Waterschappen kunnen (al dan niet terecht) terughoudend zijn in het toelaten van nieuwe technieken bij dijkversterkingen. Vaak wordt de terughoudendheid ingegeven door onbekendheid en onzekerheden die gepaard gaan met nieuwe technieken. Ook is de vraag of de nieuwe techniek werkt onder extreme omstandigheden.Daarnaast leeft bij een aantal private partijen het beeld dat de kritische opstelling van het kennisinstituut vertragend werkt voor de totstandkoming van een innovatie. In dit geval had het kennisinstituut een kwaliteitsborgende rol voor het waterschap

Interventie
Er zijn diverse risicosessies georganiseerd om de risico’s, onzekerheden en mogelijke beheersmaatregelen te identificieren. Verder zijn er op diverse momenten gesprekken geweest over verwachtingen in het projectteam.
Leereffect
Heb begrip voor elkaars verantwoordelijkheid en rol.

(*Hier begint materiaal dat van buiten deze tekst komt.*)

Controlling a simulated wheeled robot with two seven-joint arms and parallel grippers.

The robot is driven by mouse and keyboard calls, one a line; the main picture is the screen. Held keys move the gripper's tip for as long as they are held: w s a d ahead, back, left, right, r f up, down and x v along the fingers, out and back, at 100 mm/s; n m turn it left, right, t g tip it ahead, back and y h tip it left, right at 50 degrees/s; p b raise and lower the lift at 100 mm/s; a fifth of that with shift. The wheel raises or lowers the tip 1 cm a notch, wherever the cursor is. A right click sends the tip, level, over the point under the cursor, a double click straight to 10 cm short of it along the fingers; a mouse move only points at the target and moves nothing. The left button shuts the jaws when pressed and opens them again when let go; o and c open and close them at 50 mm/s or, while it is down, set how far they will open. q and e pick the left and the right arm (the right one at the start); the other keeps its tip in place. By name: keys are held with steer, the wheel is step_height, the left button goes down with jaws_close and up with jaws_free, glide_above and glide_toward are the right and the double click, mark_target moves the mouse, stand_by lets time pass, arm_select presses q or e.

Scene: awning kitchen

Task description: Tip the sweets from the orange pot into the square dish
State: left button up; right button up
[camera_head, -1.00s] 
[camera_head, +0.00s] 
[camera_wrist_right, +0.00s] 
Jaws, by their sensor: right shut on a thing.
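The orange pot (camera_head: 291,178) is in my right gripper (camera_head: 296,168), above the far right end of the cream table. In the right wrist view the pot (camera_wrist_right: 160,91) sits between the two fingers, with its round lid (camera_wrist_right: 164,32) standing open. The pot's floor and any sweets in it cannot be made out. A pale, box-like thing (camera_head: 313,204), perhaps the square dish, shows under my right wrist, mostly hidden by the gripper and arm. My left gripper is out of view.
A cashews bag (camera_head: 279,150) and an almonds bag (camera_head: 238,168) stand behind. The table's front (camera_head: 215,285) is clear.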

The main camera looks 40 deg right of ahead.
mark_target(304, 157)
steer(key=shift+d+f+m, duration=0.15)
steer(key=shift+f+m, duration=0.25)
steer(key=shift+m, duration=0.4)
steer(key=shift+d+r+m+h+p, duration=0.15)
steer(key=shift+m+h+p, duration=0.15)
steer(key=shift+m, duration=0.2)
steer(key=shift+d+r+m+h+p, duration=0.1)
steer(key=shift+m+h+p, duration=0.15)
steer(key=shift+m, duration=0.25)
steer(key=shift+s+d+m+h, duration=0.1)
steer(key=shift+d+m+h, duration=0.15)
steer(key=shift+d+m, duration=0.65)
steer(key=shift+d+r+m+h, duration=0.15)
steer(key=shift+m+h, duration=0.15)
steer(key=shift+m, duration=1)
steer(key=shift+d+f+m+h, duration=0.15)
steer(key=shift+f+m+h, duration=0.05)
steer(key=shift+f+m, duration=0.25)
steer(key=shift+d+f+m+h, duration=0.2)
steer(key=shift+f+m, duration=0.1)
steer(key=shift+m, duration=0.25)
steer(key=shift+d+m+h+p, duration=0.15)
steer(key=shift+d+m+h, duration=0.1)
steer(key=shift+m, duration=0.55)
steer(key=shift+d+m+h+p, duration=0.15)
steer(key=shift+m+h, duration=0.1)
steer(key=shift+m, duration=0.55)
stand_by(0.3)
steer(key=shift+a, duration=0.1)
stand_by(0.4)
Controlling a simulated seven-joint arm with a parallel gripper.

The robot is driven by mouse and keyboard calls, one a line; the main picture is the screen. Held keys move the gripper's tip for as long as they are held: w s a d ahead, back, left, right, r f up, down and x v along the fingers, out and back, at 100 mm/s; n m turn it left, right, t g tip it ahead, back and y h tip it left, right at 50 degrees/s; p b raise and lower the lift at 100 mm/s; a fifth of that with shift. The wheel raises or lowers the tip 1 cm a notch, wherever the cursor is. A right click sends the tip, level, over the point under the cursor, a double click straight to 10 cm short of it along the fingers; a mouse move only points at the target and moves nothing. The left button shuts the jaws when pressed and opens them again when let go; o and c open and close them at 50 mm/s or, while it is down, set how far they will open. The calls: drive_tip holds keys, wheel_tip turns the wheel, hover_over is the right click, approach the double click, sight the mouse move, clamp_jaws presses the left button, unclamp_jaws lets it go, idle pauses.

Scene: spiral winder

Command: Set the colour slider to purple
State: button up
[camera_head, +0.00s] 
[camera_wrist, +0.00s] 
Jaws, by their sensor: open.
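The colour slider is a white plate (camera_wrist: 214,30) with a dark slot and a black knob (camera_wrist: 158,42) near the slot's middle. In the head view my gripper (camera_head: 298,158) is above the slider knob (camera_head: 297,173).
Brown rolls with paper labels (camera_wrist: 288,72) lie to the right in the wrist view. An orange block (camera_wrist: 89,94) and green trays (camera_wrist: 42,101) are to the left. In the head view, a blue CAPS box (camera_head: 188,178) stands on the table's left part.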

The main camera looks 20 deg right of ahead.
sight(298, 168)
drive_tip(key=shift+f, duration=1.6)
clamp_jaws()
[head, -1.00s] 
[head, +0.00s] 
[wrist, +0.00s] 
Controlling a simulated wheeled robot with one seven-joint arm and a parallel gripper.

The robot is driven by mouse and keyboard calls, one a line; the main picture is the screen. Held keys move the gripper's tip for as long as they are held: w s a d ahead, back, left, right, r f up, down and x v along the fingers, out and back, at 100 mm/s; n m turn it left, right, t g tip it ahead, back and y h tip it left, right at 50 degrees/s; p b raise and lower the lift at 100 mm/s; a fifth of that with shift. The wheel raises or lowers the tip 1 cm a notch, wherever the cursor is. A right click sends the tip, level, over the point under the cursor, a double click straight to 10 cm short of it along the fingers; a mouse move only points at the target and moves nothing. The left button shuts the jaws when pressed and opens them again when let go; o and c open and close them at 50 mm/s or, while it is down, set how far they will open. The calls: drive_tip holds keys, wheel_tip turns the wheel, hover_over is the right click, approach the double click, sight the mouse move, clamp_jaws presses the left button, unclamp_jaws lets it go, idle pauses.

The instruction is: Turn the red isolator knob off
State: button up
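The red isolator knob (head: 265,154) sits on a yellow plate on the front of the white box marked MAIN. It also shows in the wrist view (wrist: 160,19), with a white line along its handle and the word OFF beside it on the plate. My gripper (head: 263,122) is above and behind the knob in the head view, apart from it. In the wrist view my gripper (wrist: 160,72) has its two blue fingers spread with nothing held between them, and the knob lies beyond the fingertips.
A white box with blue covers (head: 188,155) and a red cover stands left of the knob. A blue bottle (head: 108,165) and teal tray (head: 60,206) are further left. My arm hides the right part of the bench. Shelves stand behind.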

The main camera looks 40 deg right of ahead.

Inleven in andere rol is noodzakelijk (bv markt moet begrijpen dat kennisinstituut andersoortige verantwoordelijkheid heeft.) Vind als kennisinstituut een balans tussen in kaart brengen van risico”s en hoe je daarmee om kunt gaan. Dit betreft competentie-ontwikkeling en keuze te betrekken mensen

Risicosessies waren belangrijk om de risico”s goed in kaart te brengen. Hierdoor werd het ook mogelijk om goede afspraken te maken over de risicoverdeling. Verdeling tussen enerzijds publieke en private partijen en onderling tussen publieke partijen. Hierbij draait het om het neerleggen van risico’s bij die partij die ze ook daadwerkelijk kan dragen.